What's the difference between streams and datagrams in network programming?

A long time ago I read a great analogy for explaining the difference between the two. I don't remember where I read it so unfortunately I can't credit the author for the idea, but I've also added a lot of my own knowledge to the core analogy anyway. So here goes:

A stream socket is like a phone call -- one side places the call, the other answers, you say hello to each other (SYN/ACK in TCP), and then you exchange information. Once you are done, you say goodbye (FIN/ACK in TCP). If one side doesn't hear a goodbye, they will usually call the other back since this is an unexpected event; usually the client will reconnect to the server. There is a guarantee that data will not arrive in a different order than you sent it, and there is a reasonable guarantee that data will not be damaged.

A datagram socket is like passing a note in class. Consider the case where you are not directly next to the person you are passing the note to; the note will travel from person to person. It may not reach its destination, and it may be modified by the time it gets there. If you pass two notes to the same person, they may arrive in an order you didn't intend, since the route the notes take through the classroom may not be the same, one person might not pass a note as fast as another, etc.

So you use a stream socket when having information in order and intact is important. File transfer protocols are a good example here. You don't want to download some file with its contents randomly shuffled around and damaged!

You'd use a datagram socket when order is less important than timely delivery (think VoIP or game protocols), when you don't want the higher overhead of a stream (this is why DNS is primarily a datagram protocol, so that servers can respond to many, many requests at once very quickly), or when you don't care too much if the data ever reaches its destination.

To expand on the VoIP/game case, such protocols include their own data-ordering mechanism. But if one packet is damaged or lost, you don't want to wait on the stream protocol (usually TCP) to issue a re-send request -- you need to recover quickly. TCP can take up to some number of minutes to recover, and for realtime protocols like gaming or VoIP even three seconds may be unacceptable! Using a datagram protocol like UDP allows the software to recover from such an event extremely quickly, by simply ignoring the lost data or re-requesting it sooner than TCP would.
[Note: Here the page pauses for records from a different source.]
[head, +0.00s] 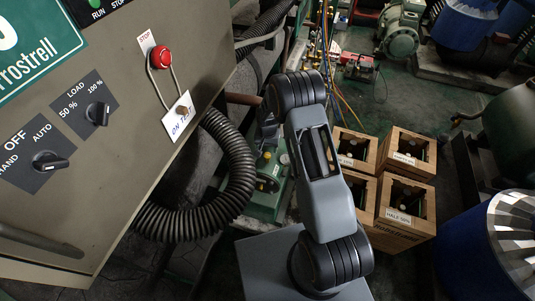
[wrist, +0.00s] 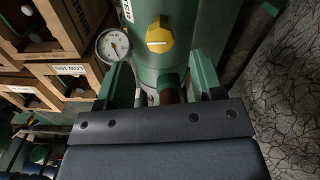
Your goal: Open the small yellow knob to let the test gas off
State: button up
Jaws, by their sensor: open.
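A yellow faceted knob (wrist: 159,36) with a pale horizontal mark sits on the front of a green upright cylinder (wrist: 150,12) in the wrist view. A round white dial gauge (wrist: 113,45) is just left of it. My gripper (wrist: 161,62) is open, its two fingers spread apart below the knob and to either side of it in the picture. Nothing shows held between them. A reddish-brown pipe end (wrist: 168,96) shows between the fingers. I cannot tell how far the knob is from the fingertips.
Wooden crates (head: 407,155) stand right of my arm; they also show at the wrist view's left (wrist: 70,72). A grey control cabinet (head: 110,150) with a red stop button (head: 161,57) fills the left. A black corrugated hose (head: 190,222) curves beside it. A blue drum (head: 500,245) stands lower right.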

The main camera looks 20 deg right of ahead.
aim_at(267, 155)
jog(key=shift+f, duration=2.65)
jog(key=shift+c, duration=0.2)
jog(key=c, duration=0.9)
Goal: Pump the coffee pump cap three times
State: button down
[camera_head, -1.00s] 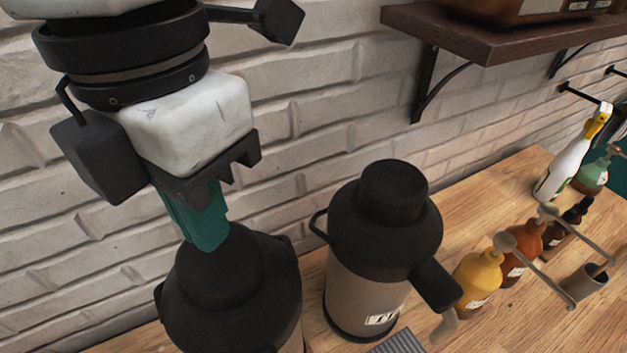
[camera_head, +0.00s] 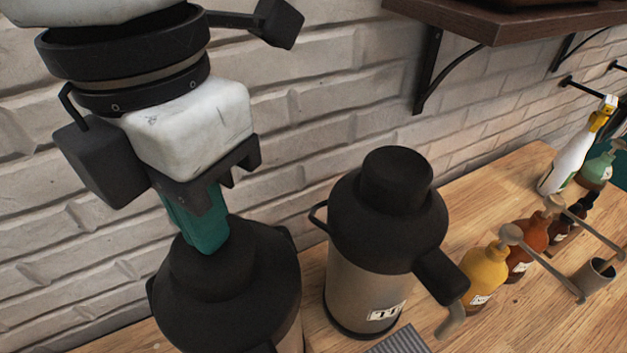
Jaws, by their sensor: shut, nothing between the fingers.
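Two coffee pump pots with black tops stand on the wooden counter. The left pot (camera_head: 190,322) is partly cut off by the lower frame edge. Its black pump cap (camera_head: 205,280) is directly under my gripper. My gripper (camera_head: 209,247) points down with its green fingers shut and empty. The fingertips appear to touch the top of this cap, and they hide part of it. The right pot (camera_head: 362,285) shows whole, with a raised round black cap (camera_head: 396,178), a spout at the right and a label on its body.
Yellow (camera_head: 484,272) and brown (camera_head: 524,252) pump bottles stand right of the pots, with a small grey cup (camera_head: 595,275) beside them. A white bottle (camera_head: 570,158) stands farther back. A brick wall is close behind, with a dark shelf (camera_head: 480,22) above.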

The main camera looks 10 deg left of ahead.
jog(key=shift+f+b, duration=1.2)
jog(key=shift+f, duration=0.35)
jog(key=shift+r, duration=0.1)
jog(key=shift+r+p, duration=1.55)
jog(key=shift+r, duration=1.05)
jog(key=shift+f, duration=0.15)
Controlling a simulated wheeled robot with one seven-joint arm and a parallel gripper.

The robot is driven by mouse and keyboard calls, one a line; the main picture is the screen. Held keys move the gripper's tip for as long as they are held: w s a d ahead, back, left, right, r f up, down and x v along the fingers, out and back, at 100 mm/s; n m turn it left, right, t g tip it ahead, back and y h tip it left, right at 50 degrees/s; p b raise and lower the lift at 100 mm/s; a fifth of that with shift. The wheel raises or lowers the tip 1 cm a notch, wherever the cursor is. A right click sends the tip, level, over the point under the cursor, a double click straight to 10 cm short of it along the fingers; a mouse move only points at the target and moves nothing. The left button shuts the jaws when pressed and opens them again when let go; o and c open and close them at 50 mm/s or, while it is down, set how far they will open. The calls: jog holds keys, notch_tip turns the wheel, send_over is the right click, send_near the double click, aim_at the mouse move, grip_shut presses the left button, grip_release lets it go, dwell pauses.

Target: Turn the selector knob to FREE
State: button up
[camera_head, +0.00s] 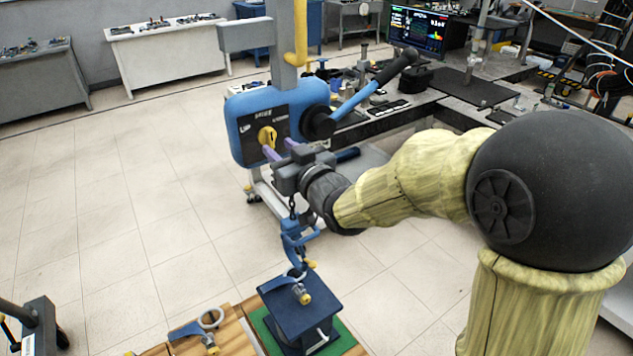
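The yellow selector knob (267,136) sits on a dark plate on the front of the blue hoist housing (243,152). The plate has white lettering: "UP" is at the left of the knob, and words above and to the right are too blurred to read. The knob's exact pointing direction is unclear. My gripper (279,148) reaches toward the plate from the lower right. Its two purple fingers are apart, with nothing visible between them. Their tips are close to the knob's lower right side; I cannot tell whether they touch it.
A blue lever with a black grip (396,66) sticks out right of the housing. A chain and blue hook (298,240) hang below, above a dark blue block (301,312) on a green mat. A workbench with a monitor (417,29) stands behind. The left floor is clear.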

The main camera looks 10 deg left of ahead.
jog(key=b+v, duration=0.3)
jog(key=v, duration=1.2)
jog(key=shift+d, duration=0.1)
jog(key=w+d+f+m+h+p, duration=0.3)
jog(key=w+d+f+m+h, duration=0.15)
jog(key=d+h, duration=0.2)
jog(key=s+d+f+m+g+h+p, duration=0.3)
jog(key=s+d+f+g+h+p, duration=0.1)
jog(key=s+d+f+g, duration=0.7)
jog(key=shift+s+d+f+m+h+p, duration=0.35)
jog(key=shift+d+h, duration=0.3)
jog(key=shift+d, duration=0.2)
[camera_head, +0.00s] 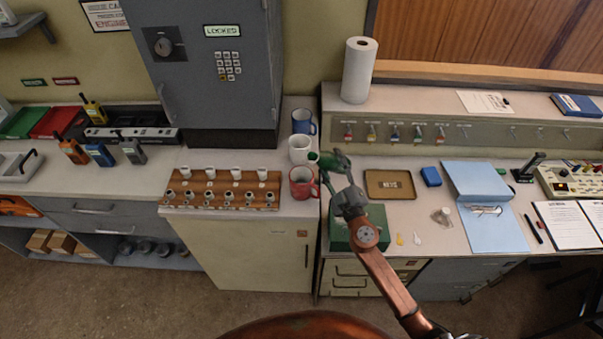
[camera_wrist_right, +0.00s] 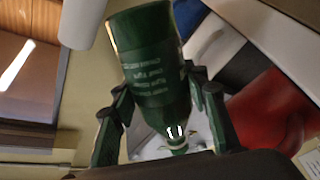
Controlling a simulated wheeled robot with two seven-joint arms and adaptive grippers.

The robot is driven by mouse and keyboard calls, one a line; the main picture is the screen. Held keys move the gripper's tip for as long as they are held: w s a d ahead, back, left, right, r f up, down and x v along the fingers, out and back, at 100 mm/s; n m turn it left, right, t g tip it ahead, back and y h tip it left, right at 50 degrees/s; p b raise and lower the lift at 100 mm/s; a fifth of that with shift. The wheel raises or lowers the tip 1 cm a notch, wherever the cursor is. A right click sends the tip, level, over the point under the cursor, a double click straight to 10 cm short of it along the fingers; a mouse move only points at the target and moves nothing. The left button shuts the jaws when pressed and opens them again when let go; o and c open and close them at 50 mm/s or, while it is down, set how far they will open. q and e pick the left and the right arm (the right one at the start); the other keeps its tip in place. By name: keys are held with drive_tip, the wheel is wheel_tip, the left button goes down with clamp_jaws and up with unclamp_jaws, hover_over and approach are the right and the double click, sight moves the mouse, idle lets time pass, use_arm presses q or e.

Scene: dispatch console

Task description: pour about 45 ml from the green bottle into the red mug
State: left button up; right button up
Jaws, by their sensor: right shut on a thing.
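The red mug (camera_head: 303,184) stands upright at the counter's right front corner. In the right wrist view the bottle (camera_wrist_right: 150,65) lies between the fingers, and the red mug (camera_wrist_right: 265,110) shows at the right. No stream of liquid can be made out, and the mug's contents are unclear. My left gripper is not in view.
A white mug (camera_head: 298,154) and a blue mug (camera_head: 303,122) stand behind the red mug. A wooden rack (camera_head: 222,202) with several small pieces is left of it. A green box (camera_head: 372,214) lies under my right arm; a brown tray (camera_head: 390,196) is farther right.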

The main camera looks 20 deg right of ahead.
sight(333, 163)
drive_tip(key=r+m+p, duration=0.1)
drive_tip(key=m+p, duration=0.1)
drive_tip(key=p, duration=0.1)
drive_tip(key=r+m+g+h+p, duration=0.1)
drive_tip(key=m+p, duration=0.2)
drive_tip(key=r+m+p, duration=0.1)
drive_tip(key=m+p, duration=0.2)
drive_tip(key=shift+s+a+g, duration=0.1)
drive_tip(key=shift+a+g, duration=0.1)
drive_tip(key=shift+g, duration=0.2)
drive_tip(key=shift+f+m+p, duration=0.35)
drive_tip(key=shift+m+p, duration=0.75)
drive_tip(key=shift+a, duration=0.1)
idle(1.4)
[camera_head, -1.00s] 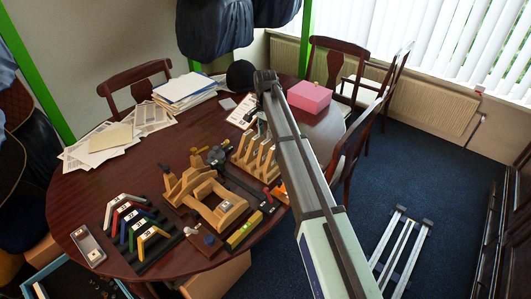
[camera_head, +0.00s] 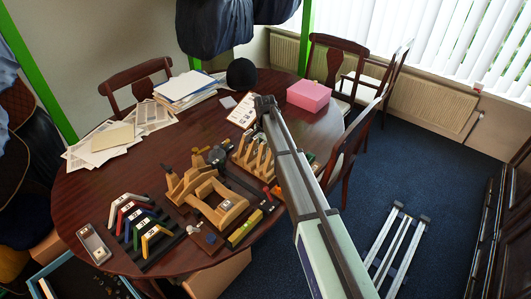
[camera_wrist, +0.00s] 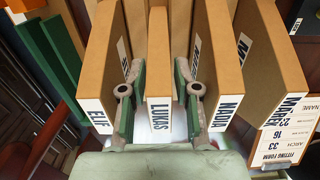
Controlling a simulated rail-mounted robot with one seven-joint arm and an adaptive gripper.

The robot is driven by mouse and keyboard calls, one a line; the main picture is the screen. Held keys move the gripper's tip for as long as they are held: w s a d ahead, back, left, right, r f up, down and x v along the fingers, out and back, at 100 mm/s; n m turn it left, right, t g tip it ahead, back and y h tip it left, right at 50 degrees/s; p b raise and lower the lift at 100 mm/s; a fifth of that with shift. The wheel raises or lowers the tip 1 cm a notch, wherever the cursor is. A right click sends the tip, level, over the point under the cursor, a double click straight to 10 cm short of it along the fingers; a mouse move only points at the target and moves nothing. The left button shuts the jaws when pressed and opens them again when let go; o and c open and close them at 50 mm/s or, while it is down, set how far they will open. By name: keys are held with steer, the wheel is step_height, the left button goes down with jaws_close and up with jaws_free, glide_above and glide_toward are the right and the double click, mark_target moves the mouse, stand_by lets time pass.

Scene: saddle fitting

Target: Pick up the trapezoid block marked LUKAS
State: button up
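The tan trapezoid block marked LUKAS (camera_wrist: 159,82) stands upright in the middle of the wrist view, its label facing me. My gripper (camera_wrist: 160,98) is open, with one green-padded finger on each side of this block. A narrow gap shows at both sides, and contact cannot be made out. The left finger sits between the ELIF block (camera_wrist: 103,65) and LUKAS. The right finger sits between LUKAS and the NADIA block (camera_wrist: 217,65). In the head view the row of tan blocks (camera_head: 246,156) stands on the table, partly hidden by my arm.
A block marked MAREK (camera_wrist: 272,60) stands at the right of the row, beside a fitting form (camera_wrist: 284,140). Gaps between blocks are narrow. On the table (camera_head: 95,190) are a wooden clamp fixture (camera_head: 213,205), coloured angled pieces (camera_head: 135,225) and a pink box (camera_head: 309,96).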

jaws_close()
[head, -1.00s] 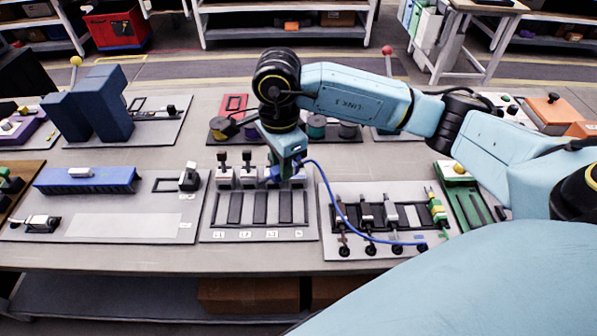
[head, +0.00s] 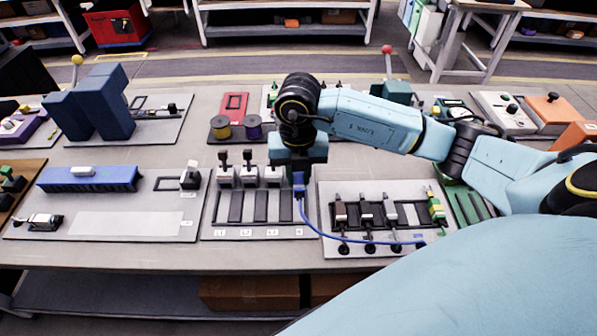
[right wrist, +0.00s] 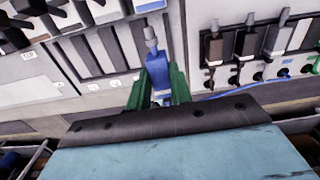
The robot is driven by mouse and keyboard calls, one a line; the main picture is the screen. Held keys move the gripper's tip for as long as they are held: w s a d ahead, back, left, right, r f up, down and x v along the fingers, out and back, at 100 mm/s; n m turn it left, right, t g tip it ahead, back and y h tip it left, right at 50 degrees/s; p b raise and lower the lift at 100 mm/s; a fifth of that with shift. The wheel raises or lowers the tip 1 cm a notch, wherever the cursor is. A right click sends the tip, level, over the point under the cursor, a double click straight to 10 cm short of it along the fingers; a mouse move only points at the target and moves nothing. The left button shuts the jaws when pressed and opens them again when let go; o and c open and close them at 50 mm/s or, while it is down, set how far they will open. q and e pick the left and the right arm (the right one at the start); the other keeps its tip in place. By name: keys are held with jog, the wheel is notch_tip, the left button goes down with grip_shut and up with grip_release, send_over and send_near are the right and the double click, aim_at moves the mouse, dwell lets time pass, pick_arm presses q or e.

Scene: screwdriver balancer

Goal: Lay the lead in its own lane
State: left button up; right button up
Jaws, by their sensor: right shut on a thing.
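My right gripper (head: 298,185) is shut on the blue lead's connector (right wrist: 158,72), which has a grey tip pointing away from me. The blue cable (head: 330,236) runs from it down and right to the right panel's front edge. The connector is over the right side of the lane board (head: 217,238), by the fourth lane (head: 286,207); its height above the board is unclear. The lanes are dark strips with white labels. Grey units with black levers (head: 248,172) stand behind the first three lanes; my gripper hides the area behind the fourth. My left gripper is not in view.
The right panel (head: 328,250) holds several other connectors, including a green-yellow one (head: 436,208). A board with a blue strip (head: 85,178) is on the left. Two spools (head: 220,128) and a large blue stand (head: 98,108) are behind.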

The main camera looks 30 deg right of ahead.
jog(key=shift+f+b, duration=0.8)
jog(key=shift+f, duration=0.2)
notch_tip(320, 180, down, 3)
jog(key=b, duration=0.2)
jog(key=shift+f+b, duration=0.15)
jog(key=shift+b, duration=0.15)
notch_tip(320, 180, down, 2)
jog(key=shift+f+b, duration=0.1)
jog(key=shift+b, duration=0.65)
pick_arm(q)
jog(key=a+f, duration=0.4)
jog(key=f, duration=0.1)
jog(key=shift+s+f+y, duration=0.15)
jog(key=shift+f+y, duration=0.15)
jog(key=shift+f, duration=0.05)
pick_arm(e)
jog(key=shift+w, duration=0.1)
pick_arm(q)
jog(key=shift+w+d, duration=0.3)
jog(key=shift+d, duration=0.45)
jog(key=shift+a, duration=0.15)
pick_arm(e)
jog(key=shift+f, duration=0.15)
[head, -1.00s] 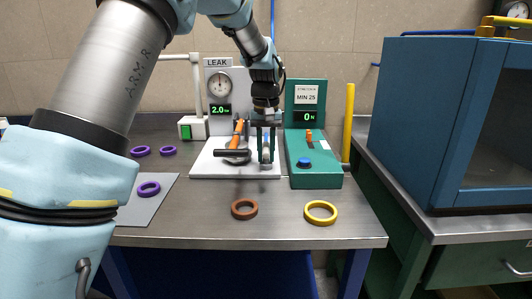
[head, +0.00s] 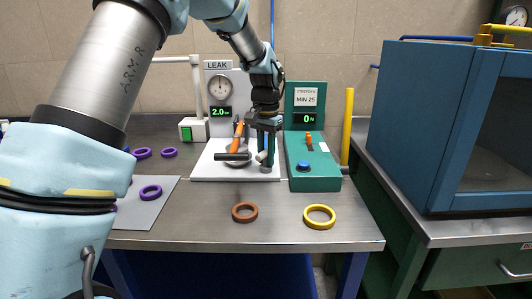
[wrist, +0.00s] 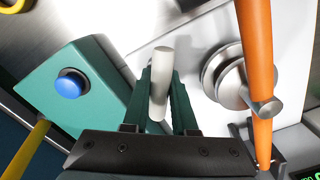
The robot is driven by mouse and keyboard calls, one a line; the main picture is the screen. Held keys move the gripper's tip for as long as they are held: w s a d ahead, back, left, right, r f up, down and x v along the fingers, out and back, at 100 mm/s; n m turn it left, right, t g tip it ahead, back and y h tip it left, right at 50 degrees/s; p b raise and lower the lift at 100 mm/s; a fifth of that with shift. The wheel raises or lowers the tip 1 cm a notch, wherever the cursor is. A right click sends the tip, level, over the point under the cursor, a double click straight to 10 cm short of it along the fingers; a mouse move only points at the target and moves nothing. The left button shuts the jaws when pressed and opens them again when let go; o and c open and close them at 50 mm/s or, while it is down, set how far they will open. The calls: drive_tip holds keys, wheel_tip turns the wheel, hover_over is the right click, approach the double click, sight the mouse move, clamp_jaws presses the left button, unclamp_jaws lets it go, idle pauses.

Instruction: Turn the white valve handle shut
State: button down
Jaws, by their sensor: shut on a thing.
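The white valve handle (wrist: 161,75) is a short, round-ended bar. In the wrist view it lies between the two green fingers of my gripper (wrist: 160,95), which are shut on it. The valve body under the handle is mostly hidden by the fingers.
An orange lever (wrist: 257,60) and a round metal fixture (wrist: 222,75) stand close beside my gripper. The green strength tester (head: 315,178) with a blue button is to the right. Brown (head: 245,212) and yellow (head: 319,216) rings lie in front.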

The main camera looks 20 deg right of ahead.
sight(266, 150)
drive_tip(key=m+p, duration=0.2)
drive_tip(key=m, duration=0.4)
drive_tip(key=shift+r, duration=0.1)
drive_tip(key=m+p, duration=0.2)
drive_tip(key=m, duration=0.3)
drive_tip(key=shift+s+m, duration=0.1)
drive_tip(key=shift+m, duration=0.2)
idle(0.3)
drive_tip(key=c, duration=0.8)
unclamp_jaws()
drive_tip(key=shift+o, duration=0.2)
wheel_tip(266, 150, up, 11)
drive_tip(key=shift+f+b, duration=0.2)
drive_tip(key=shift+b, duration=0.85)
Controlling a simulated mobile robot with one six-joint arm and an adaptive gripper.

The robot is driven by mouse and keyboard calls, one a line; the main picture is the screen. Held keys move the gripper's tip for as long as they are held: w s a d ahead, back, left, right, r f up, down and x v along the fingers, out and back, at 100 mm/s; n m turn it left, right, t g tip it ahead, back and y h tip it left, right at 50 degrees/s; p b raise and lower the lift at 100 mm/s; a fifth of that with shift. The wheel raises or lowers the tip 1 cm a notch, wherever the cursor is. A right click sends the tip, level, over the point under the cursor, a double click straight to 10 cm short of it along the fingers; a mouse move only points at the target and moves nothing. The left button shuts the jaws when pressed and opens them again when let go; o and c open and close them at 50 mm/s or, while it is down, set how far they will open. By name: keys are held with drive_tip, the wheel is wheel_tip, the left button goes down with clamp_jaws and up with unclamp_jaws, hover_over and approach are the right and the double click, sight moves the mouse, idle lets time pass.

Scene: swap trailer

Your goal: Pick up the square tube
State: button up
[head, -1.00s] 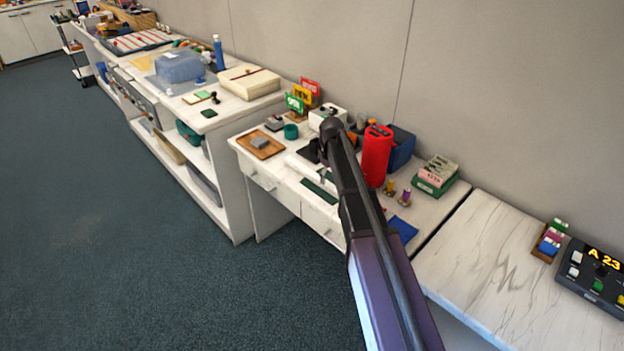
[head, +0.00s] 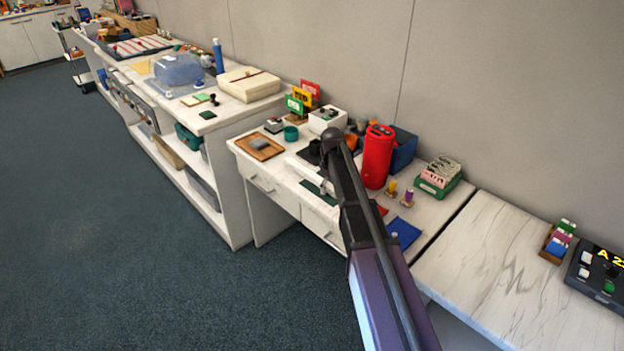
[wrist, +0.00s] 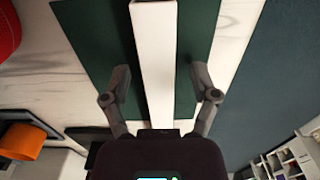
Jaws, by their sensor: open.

VoIP is a good candidate for simply ignoring the lost data -- one party would just hear a short gap, similar to what happens when talking to someone on a cell phone when they have poor reception. Gaming protocols are often a little more complex, but the actions taken will usually be to either ignore the missing data (if subsequently-received data supercedes the data that was lost), re-request the missing data, or request a complete state update to ensure that the client's state is in sync with the server's.


Stream Socket:

  • Dedicated & end-to-end channel between server and client.
  • Use TCP protocol for data transmission.
  • Reliable and Lossless.
  • Data sent/received in the similar order.
  • Long time for recovering lost/mistaken data

Datagram Socket:

  • Not dedicated & end-to-end channel between server and client.
  • Use UDP for data transmission.
  • Not 100% reliable and may lose data.
  • Data sent/received order might not be the same.
  • Don't care or rapid recovering lost/mistaken data.